IOC Revival Plan Hurt by Iran Sanctions

IOC Revival Plan Hurt  by Iran Sanctions
IOC Revival Plan Hurt  by Iran Sanctions

Indian Oil Corp (IOC), the country's biggest refiner, is exploring options including a merger to save loss-making unit Chennai Petroleum Corp (CPCL). However, CPCL's attempts to raise funds have been constrained due to a 15.4 percent stake held in it by a unit of Iran's Naftiran Inter Trade Co Ltd (NICO), its chairman B. Ashok said.

Western sanctions against Tehran due to its nuclear program have made businesses difficult for companies with ties to Iran.

"At the moment there are certain difficulties," Ashok was quoted by Economic  Times as saying. "CPCL requires infusion of funds and we are looking at various options including a merger of CPCL with IOC."

The company in May planned a rights issue to raise up to 10 billion rupees ($163 million) but abandoned it after NICO said it wanted to subscribe to the shares and maintain its holding.

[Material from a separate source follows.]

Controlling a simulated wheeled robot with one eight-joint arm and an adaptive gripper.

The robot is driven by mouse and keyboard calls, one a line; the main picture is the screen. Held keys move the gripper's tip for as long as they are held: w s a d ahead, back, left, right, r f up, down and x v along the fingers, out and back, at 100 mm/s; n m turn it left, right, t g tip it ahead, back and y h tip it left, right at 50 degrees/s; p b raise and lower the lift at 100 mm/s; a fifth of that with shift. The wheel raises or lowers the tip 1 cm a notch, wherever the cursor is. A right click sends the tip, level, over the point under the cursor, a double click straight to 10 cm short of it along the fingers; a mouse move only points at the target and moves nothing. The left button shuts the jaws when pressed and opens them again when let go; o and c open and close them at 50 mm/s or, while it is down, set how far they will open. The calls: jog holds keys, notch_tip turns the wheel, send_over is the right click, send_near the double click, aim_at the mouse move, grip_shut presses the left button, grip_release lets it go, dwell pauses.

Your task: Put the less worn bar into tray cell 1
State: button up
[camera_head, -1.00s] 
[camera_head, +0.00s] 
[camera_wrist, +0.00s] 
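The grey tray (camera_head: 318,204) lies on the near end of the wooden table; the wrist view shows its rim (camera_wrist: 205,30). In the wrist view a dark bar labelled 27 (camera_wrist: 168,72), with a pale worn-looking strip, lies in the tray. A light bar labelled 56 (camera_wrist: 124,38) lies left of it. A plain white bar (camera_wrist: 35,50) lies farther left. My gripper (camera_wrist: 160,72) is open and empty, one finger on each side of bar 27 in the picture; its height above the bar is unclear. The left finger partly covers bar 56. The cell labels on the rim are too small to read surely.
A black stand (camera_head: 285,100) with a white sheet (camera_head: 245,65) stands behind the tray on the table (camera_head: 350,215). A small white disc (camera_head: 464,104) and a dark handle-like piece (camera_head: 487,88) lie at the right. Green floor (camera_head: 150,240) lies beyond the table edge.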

Sanctions have toughened monetary transactions with Iran, making it difficult for the Indian company to raise funds from the market or allow parent IOC to infuse funds.

CPCL, whose two refineries can process 230,000 barrels per day of oil and account for about 5.4 percent of India's total capacity, could not pay dividends to NICO in 2010/11 and 2011/12 due to the sanctions, it said in its annual report.

The refiner stopped processing Iranian oil in 2012 after losing insurance for those supplies, while cover for crude imports from other countries was cut due to its ties with the Iranian firm.